3. Gwyneth Walker (USA) 

I Thank You God (text: e.e. cummings; ssa, piano or ssatb, piano; ECS/E.C.Schirmer).  I would recommend this because every time I have done the piece, it affects the singers in ways that are truly due to the power of music.  It’s not something I can put my finger on, but it happens every time!  This piece gets in your soul and grabs on tight.


Nancy Menk

(USA; Director of Choral Activities, Saint Mary’s College; Director, South Bend Chamber Singers and Northwest Indiana Symphony Chorus)

1. Gerald Finzi (UK)  

Magnificat (satb, org; Boosey M-060064418). This score is majestic and moving, with varied textures, some passages for a solo quartet, and a wonderful organ part.

2. William Hawley (USA) 

Celia (satb, piano, earthsongs). I just love this piece! It makes me happy every time I hear it, with its beautifully shaped phrases, Hawley’s trademark harmonic language, and an ebullient piano part.

3. Carol Barnett (USA) 

Song of Perfect Propriety (SSA, piano, earthsongs). A very clever and entertaining setting of a wonderful Dorothy Parker text.  My choir loved singing it and adding gestures to highlight the text. They had a ball and audiences loved it.


Irvinne R. Redor

(Philippines; Tour Coordinator & Singer, Ateneo de Manila College Glee Club; Singer, Ateneo Chamber Singers).

1. John Pamintuan (Philippines) 

Pange Lingua Suite (satb, Singer-friendly score and great sounding music.

2. Eudenice Palaruan (Philippines) 

Pundayaw (text- Mark 4:20; satb, score via composer: It’s just magnificent how the composer recreates the soundscape of the text, not only by localizing the translation of the text, but with the sound of his works as well.

3. Ryan Cayabyab (Philippines) 

Misa (satb, This is a technically challenging mass setting that incorporates the traditional Latin text in combination with a taste of traditional Filipino music.


Kaie Tanner

(Estonia; Executive Director, Estonian Choral Association)
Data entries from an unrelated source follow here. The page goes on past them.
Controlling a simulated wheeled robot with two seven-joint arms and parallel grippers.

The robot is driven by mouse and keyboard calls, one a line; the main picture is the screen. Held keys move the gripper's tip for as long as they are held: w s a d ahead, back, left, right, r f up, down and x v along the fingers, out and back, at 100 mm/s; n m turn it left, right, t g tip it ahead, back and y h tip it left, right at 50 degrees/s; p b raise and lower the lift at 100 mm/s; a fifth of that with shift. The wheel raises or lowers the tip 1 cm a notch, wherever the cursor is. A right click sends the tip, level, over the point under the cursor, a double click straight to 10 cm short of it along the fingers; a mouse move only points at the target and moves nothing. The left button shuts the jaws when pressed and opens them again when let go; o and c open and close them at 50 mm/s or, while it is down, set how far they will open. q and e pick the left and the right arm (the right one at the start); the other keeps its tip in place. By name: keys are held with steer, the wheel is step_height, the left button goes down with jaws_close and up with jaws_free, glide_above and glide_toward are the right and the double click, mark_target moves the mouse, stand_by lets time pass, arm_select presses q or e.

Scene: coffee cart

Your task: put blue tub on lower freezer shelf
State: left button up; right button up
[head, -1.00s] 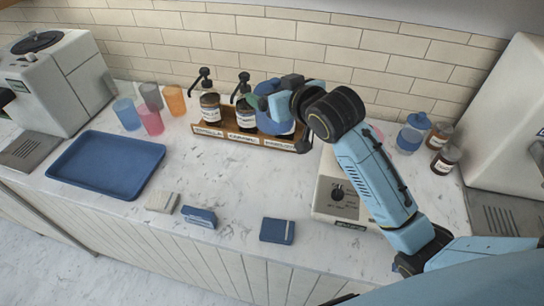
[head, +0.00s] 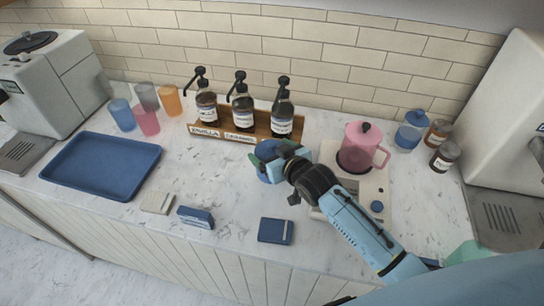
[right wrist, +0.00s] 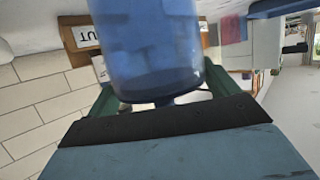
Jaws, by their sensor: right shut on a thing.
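My right gripper (head: 268,157) is shut on a blue tub (head: 267,174) in the head view, over the counter in front of the right end of the syrup rack. In the right wrist view the translucent blue tub (right wrist: 153,55) sits between the green fingers of the right gripper (right wrist: 160,95). The tub's far end is cut off by the top of the picture. I cannot tell its exact height above the counter. The freezer and its lower shelf are not in view. My left gripper is not in view.
A wooden rack (head: 238,133) holds pump bottles at the back. A pink pitcher (head: 364,147) stands on a white appliance (head: 376,187) at the right. A blue tray (head: 103,166) lies left. The counter between tray and gripper is mostly clear.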

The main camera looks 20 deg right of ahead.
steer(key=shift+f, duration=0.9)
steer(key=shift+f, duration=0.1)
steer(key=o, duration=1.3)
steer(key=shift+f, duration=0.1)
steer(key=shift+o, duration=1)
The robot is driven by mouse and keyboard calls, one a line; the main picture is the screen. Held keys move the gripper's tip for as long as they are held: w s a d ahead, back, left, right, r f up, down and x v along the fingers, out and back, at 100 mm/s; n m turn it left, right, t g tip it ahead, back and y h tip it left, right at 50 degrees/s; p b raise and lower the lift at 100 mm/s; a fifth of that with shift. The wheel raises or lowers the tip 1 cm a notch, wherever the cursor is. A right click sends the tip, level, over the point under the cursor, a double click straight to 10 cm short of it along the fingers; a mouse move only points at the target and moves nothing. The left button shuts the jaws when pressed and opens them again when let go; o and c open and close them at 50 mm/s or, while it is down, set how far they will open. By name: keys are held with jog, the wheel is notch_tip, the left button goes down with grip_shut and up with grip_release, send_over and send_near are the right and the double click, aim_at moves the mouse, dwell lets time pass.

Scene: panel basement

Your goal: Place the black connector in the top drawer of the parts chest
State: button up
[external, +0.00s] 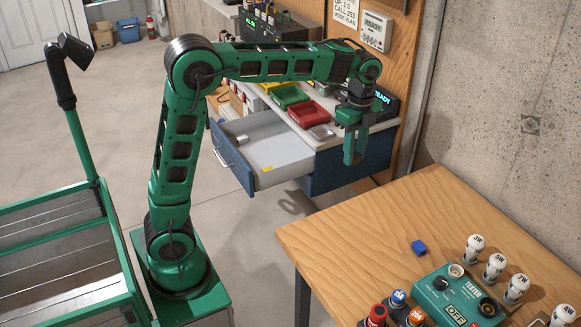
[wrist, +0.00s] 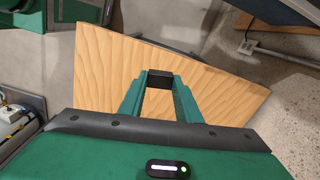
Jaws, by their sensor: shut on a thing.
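My gripper (external: 354,155) hangs fingers down in the external view, to the right of the open drawer and above floor level near the wooden table. In the wrist view its two green fingers (wrist: 160,82) are closed on a small black block, which I take to be the black connector (wrist: 160,79). The connector cannot be made out in the external view. The parts chest (external: 345,172) has blue fronts beneath a pale top. A drawer (external: 285,150) just under that top is pulled well out. A small pale block (external: 244,142) and a yellow piece (external: 267,169) show in it.
The chest top holds a red bin (external: 308,115), a green bin (external: 290,96) and a display. A wooden table (external: 370,230) stands in front, with a blue block (external: 418,247), a tester (external: 450,295) and several bulbs. A wall closes off the right.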

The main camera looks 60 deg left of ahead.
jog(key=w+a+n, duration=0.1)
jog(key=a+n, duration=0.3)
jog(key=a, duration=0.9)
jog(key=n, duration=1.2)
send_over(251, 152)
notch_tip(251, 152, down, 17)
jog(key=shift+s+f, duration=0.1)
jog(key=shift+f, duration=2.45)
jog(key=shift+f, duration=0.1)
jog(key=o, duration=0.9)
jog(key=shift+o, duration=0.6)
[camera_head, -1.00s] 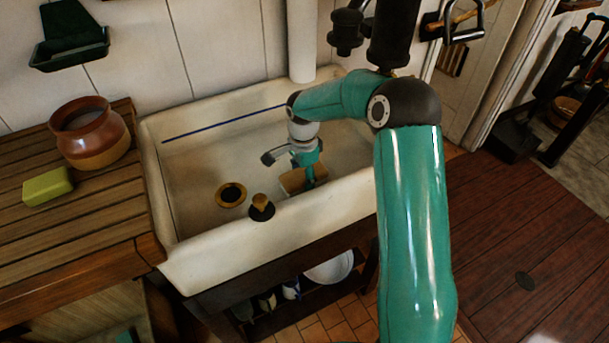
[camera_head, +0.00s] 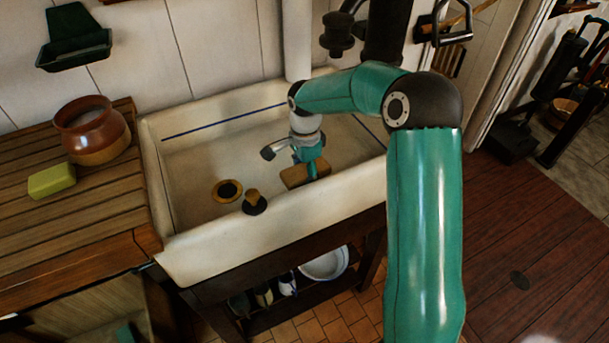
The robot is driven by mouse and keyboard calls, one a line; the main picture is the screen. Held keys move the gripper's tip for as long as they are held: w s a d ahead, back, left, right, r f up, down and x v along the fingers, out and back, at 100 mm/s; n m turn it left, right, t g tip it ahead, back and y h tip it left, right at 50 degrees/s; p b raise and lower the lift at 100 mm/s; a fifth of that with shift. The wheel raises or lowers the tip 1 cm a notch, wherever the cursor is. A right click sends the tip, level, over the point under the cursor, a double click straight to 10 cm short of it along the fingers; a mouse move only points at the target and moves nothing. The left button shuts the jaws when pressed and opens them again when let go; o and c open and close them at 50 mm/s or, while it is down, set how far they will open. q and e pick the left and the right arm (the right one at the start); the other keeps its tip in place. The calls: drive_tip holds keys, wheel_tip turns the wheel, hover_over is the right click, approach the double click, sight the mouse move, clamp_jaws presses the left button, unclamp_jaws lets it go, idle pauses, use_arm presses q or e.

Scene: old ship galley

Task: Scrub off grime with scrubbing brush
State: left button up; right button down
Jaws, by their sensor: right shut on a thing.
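My right gripper (camera_head: 308,153) is down inside the white sink (camera_head: 178,195), toward its right side. It is shut on a tan wooden block, the scrubbing brush (camera_head: 296,177), held low near the sink floor. The brush's underside and bristles are hidden, and I cannot tell whether it touches the floor. No clear grime shows on the sink surface. My left gripper is not in view.
A brass drain ring (camera_head: 228,190) and a dark plug with a wooden knob (camera_head: 254,203) are left of the brush. The wooden counter at left holds a brown pot (camera_head: 92,132) and green soap (camera_head: 51,181). A white basin (camera_head: 325,264) sits below.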

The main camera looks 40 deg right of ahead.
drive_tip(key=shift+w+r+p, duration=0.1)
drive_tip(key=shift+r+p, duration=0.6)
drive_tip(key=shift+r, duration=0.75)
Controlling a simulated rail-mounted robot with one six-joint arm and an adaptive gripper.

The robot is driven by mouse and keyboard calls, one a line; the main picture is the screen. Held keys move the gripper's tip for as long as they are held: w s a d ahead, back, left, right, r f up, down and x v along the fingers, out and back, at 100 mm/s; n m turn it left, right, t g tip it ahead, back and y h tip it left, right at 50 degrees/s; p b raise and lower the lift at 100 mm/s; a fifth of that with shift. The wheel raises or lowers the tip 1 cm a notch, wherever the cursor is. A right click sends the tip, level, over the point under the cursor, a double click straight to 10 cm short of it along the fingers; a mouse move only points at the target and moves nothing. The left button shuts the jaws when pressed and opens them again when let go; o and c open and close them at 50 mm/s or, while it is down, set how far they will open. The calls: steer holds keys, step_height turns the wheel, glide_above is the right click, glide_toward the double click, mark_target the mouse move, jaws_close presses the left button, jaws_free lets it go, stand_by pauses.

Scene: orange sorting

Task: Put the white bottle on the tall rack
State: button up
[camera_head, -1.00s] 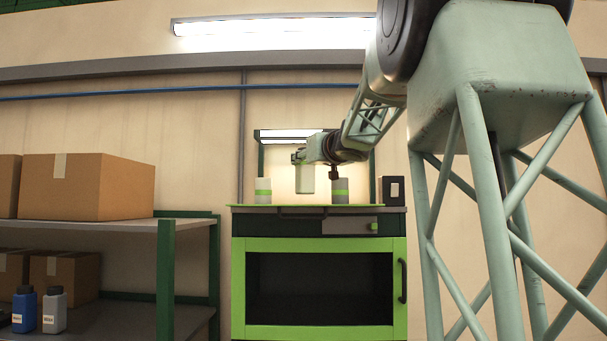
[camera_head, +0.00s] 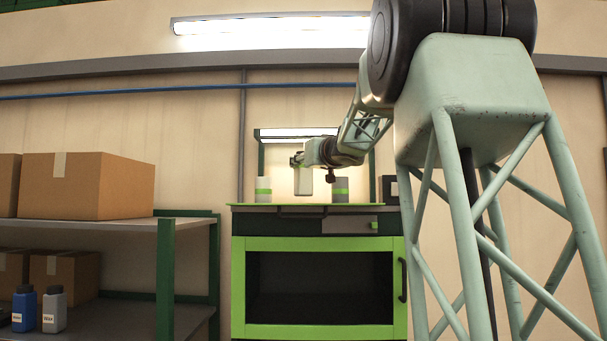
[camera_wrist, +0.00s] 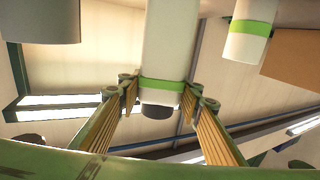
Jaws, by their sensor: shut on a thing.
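My gripper (camera_head: 297,160) is shut on a white bottle (camera_head: 303,182) above the back of a green oven-like cabinet. In the wrist view, the white bottle (camera_wrist: 168,45) with a green band and a dark end lies between the two ribbed fingers (camera_wrist: 165,120). I cannot tell whether its base touches the cabinet top. Another white bottle (camera_head: 54,312), labelled and with a dark cap, stands on the lower shelf of a green-posted rack (camera_head: 166,280) at the left. I cannot tell which structure is the tall rack.
A blue bottle (camera_head: 24,310) and cardboard boxes (camera_head: 90,188) are on the rack.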

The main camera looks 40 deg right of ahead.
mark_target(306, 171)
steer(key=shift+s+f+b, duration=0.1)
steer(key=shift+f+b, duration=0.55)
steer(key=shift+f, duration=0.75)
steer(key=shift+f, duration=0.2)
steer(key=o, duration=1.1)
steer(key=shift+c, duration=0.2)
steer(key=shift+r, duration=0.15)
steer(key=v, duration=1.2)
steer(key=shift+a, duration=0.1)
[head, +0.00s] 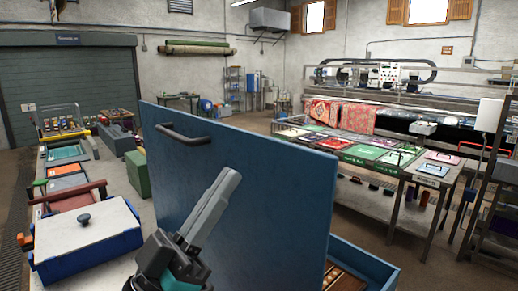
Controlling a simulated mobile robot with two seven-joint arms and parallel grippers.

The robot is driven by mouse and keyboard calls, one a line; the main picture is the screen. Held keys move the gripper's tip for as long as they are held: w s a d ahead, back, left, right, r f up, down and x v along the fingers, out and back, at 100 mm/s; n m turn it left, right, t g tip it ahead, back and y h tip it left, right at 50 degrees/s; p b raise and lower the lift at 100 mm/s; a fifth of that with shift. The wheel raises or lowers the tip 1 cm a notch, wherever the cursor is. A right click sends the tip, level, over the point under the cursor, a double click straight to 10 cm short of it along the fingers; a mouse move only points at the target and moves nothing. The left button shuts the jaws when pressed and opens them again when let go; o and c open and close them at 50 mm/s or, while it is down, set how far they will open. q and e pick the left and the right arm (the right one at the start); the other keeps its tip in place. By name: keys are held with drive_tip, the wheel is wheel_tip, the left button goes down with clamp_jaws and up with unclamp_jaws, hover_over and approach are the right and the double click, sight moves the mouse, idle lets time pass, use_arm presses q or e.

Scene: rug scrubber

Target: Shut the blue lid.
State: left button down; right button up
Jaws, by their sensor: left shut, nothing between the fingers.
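The blue lid (260,150) is a large flat panel standing raised, nearly upright, in the middle of the head view. A dark handle (184,134) sits near its upper left edge. The lid belongs to a blue box (372,262) whose rim shows at the lower right; a brown patterned item (345,283) lies inside. My left gripper (228,180) is in front of the lid's face, its grey fingers together and empty, pointing up and right. I cannot tell whether it touches the lid. My right gripper is not in view.
A blue box with a pale knobbed lid (85,230) stands on the left bench, near a green case (138,173). A table with several coloured panels (372,152) stands behind at the right. A dark shelf rack (495,200) is at the far right. Open floor lies beyond the lid.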

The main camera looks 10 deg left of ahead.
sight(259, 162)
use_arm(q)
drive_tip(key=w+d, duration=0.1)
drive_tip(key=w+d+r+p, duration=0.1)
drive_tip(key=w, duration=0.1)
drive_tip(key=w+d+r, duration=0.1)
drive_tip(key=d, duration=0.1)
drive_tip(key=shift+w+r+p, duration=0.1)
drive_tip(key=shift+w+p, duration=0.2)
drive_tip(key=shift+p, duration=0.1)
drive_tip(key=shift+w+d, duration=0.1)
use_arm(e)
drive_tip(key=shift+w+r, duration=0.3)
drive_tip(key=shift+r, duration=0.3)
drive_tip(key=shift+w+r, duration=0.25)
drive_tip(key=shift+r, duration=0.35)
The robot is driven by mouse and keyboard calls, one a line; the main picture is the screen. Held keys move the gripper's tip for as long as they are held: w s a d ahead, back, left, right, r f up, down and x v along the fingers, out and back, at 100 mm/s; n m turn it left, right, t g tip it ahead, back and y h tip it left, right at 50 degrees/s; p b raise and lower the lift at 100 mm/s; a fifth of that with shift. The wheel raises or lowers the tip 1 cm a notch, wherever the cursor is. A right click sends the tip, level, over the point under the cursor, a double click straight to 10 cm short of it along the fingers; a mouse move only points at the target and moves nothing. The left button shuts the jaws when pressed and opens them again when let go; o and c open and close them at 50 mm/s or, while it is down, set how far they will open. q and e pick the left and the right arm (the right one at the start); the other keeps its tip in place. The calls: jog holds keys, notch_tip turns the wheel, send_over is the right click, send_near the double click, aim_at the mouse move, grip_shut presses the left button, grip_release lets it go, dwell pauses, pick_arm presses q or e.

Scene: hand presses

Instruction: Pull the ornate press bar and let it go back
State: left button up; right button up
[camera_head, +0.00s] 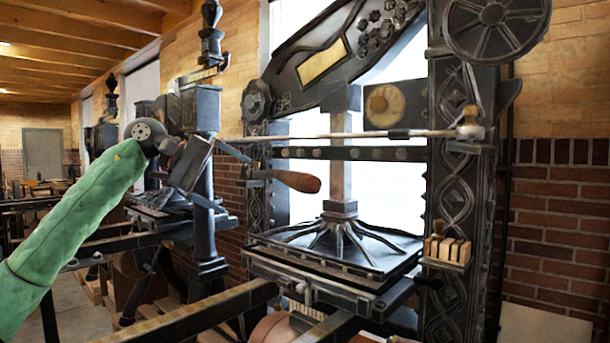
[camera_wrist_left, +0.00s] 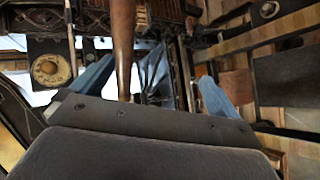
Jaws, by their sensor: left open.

1. Timo Steiner (Estonia) 

Hällilaul/Lullaby (SSA; contact composer: Nice, simple piece with a beautiful melody from a young and promising Estonian composer. As it is vocalise, it is easy to learn in any country!

2. Urmas Sisask (Estonia) 

Sanctus/Benedictus from Mass #5 (satb + organ/piano or orchestra; Edition 49). A monumental work, but not difficult to learn. Choristers love this piece! And the bolero imitation is quite fine.

3. Piret Rips (Estonia) 

Agnus Dei from Missa Brevis (ssa or ssaa or satb; contact composer: Nice score with a beautiful melody. Children’s choirs are sometimes lacking sacred repertory. This is a piece they like and is easy to learn.


(Click on the image to download the full score)

Piret Rips, Agnus Dei, m.13-20
Piret Rips, Agnus Dei, m.13-20


Karen P. Thomas

(USA; Artistic Director & Conductor, Seattle Pro Musica)

1. Cyrillus Kreek (Estonia) 

4 Taaveti Laulu / 4 Psalms of David (satb; SPMuusikaprojeck / Kreek’s settings have a gorgeous harmonic language, and Estonian is a beautiful and easy language to sing.

2. Benjamin Britten (UK)

A Boy was Born (15th-century anonymous British poetry; ssaattbb; Oxford Univ. Press #145). This is a substantial (30 minutes duration; theme and six variations) and extremely well-crafted early work by the 20th-century master that is not as well known as many of his other works. It’s a real tour-de-force for choirs and deserves more performances.

3. Charles Villiers Stanford (UK) 

Magnificat (satb x satb; Collegium Music Publications, CCS 212). This is an excellent composition that’s fun to sing. It pairs well with the Bach motets or Bach Magnificat.


Kari Turunen 

(Finland; Artistic Director, Akademiska Sångföreningen and Näsin Ääni Chamber Choir; singer, Lumen Valo) 

1. Einojuhani Rautavaara (Finland) 

Magnificat (satb div., Edition Fazer/Gehrman). This is a magnificent, visionary piece that contains multitudes. It’s demanding but extremely rewarding. 

2. Mikko Heiniö (Finland) 

Landet som icke är (poems of Edith Södergran, ssa div, Mz solo + pf; Edition Fazer). This score is a wonderful adventure, with brilliant poems, and an excellent balance between tradition and modernism. The piano part is a delight in itself. 

3. Toivo Kuula (Finland) 

Siell’ on kauan jo kukkineet omenapuut (text: V.A. Koskenniemi; satb div.; Sulasol). From the greatest national-romantic choral composer Finland ever produced, this score is quintessentially Finnish: full of longing, sadness and tenderness.